KeyError Traceback (most recent call last)
in
----> 1 trainer_BERT.train()
2 trainer.save_model("./models/royalBERT")

~/anaconda3/lib/python3.7/site-packages/transformers/trainer.py in train(self, model_path, trial)
755 self.control = self.callback_handler.on_epoch_begin(self.args, self.state, self.control)
756
–> 757 for step, inputs in enumerate(epoch_iterator):
758
759 # Skip past any already trained steps if resuming training

~/anaconda3/lib/python3.7/site-packages/torch/utils/data/dataloader.py in next(self)
361
362 def next(self):
–> 363 data = self._next_data()
364 self._num_yielded += 1
365 if self._dataset_kind == _DatasetKind.Iterable and \

~/anaconda3/lib/python3.7/site-packages/torch/utils/data/dataloader.py in _next_data(self)
401 def _next_data(self):
402 index = self._next_index() # may raise StopIteration
–> 403 data = self._dataset_fetcher.fetch(index) # may raise StopIteration
404 if self._pin_memory:
405 data = _utils.pin_memory.pin_memory(data)

~/anaconda3/lib/python3.7/site-packages/torch/utils/data/_utils/fetch.py in fetch(self, possibly_batched_index)
45 else:
46 data = self.dataset[possibly_batched_index]
—> 47 return self.collate_fn(data)

~/anaconda3/lib/python3.7/site-packages/transformers/data/data_collator.py in call(self, examples)
193 ) -> Dict[str, torch.Tensor]:
194 if isinstance(examples[0], (dict, BatchEncoding)):
–> 195 examples = [e[“input_ids”] for e in examples]
196 batch = self._tensorize_batch(examples)
197 if self.mlm:

~/anaconda3/lib/python3.7/site-packages/transformers/data/data_collator.py in (.0)
193 ) -> Dict[str, torch.Tensor]:
194 if isinstance(examples[0], (dict, BatchEncoding)):
–> 195 examples = [e[“input_ids”] for e in examples]
196 batch = self._tensorize_batch(examples)
197 if self.mlm:

KeyError: ‘input_ids’

The line

tokenizerBERT(unlabelled_dataset['paragraphs'], padding=True, truncation=True)

is not stored anywhere, so you’re passing to the Trainer a dataset that hasn’t been tokenized.

ok, thank you. so simply store as a variable such as below?

tokenizerBERT = tokenizerBERT(unlabelled_dataset['paragraphs'], padding=True, truncation=True)

the reason i didn’t store it was because when i did it i could no longer save the output w/ the save_pretrained method such as shown below.

tokenizerBERT.save_pretrained(‘tokenizers/pytorch/labelled/BERT/’)

any thoughts?

If you store your datasets in the tokenizer it won’t work either.
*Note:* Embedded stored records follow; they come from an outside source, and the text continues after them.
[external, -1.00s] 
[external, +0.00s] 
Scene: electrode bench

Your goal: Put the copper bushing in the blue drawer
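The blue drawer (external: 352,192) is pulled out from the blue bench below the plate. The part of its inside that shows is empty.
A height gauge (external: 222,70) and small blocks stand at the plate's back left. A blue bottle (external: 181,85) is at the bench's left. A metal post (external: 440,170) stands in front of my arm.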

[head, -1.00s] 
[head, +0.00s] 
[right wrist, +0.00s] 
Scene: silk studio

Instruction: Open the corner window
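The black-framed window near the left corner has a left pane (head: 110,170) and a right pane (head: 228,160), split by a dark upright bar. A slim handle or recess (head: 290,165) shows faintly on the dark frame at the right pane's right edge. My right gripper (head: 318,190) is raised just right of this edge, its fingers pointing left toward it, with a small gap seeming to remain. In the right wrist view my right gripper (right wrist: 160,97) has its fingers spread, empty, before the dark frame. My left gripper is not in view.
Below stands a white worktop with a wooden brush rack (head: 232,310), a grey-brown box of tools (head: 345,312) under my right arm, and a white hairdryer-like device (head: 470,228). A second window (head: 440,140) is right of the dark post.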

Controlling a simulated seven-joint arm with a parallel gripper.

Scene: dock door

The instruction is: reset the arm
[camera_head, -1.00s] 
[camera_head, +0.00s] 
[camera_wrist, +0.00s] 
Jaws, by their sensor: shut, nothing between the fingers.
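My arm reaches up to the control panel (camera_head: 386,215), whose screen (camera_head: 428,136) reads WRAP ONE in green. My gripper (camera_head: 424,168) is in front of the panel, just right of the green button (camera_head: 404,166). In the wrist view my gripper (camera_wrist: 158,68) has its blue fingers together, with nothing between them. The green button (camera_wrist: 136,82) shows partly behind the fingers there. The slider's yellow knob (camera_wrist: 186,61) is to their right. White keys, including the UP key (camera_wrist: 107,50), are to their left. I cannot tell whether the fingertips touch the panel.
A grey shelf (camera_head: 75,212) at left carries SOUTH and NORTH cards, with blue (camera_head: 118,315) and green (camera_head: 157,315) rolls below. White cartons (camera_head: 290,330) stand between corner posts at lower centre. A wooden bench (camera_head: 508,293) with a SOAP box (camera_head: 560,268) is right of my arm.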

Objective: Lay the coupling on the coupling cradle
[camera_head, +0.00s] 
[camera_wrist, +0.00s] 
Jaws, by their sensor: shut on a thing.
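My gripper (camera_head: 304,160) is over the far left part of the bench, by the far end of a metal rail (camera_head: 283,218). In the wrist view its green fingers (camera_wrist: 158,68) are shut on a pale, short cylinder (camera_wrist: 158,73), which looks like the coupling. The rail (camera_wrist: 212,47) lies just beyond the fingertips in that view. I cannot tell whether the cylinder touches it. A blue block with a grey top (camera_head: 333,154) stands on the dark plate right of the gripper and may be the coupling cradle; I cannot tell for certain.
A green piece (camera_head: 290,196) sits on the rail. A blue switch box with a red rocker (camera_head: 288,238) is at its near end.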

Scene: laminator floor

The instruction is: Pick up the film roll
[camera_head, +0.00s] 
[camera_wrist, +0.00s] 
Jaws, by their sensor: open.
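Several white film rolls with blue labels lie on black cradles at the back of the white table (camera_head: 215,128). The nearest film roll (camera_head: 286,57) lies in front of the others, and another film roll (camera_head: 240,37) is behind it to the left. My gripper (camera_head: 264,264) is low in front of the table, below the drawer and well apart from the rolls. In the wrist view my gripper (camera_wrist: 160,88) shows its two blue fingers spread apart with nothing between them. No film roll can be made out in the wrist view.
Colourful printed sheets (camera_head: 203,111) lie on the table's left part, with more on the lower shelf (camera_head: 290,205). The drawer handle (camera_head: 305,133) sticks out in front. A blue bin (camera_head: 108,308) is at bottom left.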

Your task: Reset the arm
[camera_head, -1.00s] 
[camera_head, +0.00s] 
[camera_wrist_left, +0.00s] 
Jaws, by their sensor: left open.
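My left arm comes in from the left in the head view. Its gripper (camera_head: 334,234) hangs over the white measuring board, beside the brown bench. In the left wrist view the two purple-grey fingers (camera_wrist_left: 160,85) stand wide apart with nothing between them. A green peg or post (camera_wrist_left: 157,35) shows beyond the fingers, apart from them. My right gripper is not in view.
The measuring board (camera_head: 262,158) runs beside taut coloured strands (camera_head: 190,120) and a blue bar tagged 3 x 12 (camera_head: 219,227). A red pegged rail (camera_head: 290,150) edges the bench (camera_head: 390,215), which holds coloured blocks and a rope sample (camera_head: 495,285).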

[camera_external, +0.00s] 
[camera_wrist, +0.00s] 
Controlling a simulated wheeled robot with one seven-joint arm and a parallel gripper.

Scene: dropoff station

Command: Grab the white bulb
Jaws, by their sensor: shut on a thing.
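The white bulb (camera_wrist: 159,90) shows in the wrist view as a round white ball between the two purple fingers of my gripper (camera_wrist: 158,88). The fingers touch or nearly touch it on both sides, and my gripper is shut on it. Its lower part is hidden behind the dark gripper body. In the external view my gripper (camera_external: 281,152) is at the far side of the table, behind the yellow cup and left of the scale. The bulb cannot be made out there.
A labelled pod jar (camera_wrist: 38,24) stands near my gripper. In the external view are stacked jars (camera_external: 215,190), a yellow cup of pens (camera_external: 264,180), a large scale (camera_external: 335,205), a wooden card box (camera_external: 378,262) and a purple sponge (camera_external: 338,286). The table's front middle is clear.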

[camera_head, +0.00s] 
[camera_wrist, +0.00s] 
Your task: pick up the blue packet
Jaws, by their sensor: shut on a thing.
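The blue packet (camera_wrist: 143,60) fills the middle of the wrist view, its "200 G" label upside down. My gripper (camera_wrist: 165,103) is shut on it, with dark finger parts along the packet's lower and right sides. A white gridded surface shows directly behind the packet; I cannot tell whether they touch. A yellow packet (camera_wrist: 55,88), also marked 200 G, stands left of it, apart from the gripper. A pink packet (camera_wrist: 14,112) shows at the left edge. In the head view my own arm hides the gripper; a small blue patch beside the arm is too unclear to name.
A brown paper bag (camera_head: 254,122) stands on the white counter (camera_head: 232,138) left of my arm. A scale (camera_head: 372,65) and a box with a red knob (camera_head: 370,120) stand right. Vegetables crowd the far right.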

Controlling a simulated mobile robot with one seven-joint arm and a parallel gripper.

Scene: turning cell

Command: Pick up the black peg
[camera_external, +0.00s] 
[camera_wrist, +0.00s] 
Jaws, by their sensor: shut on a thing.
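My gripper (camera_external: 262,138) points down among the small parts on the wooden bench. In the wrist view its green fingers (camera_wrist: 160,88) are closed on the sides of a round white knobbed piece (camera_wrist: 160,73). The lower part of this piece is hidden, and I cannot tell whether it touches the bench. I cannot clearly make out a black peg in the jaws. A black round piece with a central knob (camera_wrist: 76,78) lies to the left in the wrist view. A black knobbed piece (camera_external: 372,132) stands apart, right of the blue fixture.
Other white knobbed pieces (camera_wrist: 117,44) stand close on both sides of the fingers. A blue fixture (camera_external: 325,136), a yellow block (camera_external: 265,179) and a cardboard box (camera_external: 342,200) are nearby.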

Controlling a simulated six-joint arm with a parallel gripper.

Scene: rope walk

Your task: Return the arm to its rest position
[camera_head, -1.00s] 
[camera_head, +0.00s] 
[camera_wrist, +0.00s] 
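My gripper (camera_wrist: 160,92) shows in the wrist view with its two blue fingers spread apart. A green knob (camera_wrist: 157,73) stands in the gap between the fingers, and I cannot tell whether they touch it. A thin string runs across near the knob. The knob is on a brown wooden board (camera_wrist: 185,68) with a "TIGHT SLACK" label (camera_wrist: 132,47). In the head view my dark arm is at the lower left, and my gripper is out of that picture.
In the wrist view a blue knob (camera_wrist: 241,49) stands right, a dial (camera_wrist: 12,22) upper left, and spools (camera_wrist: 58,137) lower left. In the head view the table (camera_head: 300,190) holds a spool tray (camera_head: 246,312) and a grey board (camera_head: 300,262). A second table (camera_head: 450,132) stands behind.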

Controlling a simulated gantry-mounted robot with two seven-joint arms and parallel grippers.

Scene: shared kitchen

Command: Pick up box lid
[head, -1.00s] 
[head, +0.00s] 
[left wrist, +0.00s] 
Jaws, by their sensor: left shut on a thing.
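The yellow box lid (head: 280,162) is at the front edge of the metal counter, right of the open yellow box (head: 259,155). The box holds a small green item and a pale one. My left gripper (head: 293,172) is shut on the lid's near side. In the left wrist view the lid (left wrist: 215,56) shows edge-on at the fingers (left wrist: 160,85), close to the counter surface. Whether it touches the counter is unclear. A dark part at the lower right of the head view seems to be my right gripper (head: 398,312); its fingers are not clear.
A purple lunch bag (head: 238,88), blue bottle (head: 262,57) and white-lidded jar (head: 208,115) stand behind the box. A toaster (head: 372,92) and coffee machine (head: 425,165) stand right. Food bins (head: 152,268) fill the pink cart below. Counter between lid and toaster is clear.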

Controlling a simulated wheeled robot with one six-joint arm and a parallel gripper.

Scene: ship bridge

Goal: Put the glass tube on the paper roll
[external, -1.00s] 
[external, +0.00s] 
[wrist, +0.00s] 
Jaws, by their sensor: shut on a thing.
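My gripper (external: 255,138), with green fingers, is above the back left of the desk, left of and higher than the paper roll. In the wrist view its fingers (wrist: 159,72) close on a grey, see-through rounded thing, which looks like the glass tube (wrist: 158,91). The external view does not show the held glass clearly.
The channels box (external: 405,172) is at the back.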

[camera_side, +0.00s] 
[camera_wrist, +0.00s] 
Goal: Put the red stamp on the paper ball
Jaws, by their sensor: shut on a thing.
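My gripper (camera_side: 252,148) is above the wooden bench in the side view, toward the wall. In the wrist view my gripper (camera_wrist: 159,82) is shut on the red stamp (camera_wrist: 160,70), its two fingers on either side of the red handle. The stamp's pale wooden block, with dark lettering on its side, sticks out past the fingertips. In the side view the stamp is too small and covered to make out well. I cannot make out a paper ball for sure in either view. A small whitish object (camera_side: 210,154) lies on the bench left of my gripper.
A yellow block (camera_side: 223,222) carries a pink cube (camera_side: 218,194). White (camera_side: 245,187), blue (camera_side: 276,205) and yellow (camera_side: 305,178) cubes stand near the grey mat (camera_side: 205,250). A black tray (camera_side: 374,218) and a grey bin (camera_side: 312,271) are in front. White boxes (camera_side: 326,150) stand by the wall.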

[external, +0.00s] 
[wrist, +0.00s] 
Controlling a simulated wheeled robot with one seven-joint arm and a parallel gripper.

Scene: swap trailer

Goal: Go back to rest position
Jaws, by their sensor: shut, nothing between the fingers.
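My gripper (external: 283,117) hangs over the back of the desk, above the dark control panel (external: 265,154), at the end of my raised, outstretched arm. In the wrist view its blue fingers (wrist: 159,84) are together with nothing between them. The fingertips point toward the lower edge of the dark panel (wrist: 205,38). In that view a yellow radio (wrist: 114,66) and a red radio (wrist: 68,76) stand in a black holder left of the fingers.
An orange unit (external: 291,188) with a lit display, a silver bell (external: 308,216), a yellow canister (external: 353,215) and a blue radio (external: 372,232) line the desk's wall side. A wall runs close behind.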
You need to store it in the variable you will send to Trainer a your train_dataset. Also I don’t know what Dataset class you are using, but tokenizer probably can’t take it directly.

i’m definitely missing something…curious to hear your views on what that is.

based on the HF documentation i thought it would be possible to simply pass an in memory dataframe:

unlabelled_dataset = Dataset.from_pandas(unlabelled_corpus) #create Dataset object for tokenization

take the relevant paragraphs column from the dataframe that i want to finetune the pretrained model on. this column has a few sentences or a paragraph on each row of the dataframe. and then pass it to the pretrained tokenizer after intialization:

tokenizerBERT = BertTokenizerFast.from_pretrained(‘bert-base-uncased’) #BERT model tokenization & check
encodingBERT = tokenizerBERT(unlabelled_dataset[‘paragraphs’], padding=True, truncation=True)

initializing the data collator w/ reference to the pretrained tokenizer:

data_collator_BERT = DataCollatorForLanguageModeling(tokenizer=tokenizerBERT, mlm=True, mlm_probability=0.15)

and then initializing the model, training arguements and trainer before calling it would do the trick:

model_BERT = BertForMaskedLM.from_pretrained(‘bert-base-uncased’)

training_args_BERT = TrainingArguments(
output_dir=’./BERT’,
num_train_epochs=10,
evaluation_strategy=‘steps’,
warmup_steps=10000,
weight_decay=0.01,
per_device_train_batch_size=64,
)

trainer_BERT = Trainer(
model=model_BERT,
args=training_args_BERT,
data_collator=data_collator_BERT,
train_dataset=encodingBERT,
)

trainer_BERT.train()
trainer.save_model(’./models/royalBERT’)

the features of the loaded dataset.from_pandas are provided below. i only am looking to train the model on the paragraphs column hence why i pass that column in the called pretrained tokenizer.

{‘index’: Value(dtype=‘string’, id=None), ‘filename’: Value(dtype=‘string’, id=None), ‘page-id’: Value(dtype=‘string’, id=None), ‘paragraph-id’: Value(dtype=‘string’, id=None), ‘paragraphs’: Value(dtype=‘string’, id=None), ‘index_level_0’: Value(dtype=‘int64’, id=None)}

A KeyError means the key you gave pandas isn’t valid. Before doing anything with the data frame, use print(df.columns) to see column exist or not.

print(df.columns)

I was getting a similar kind of error in one of my codes. Turns out, that particular index was missing from my data frame as I had dropped the empty dataframe 2 rows. If this is the case, you can do df.reset_index(inplace=True) and the error should be resolved.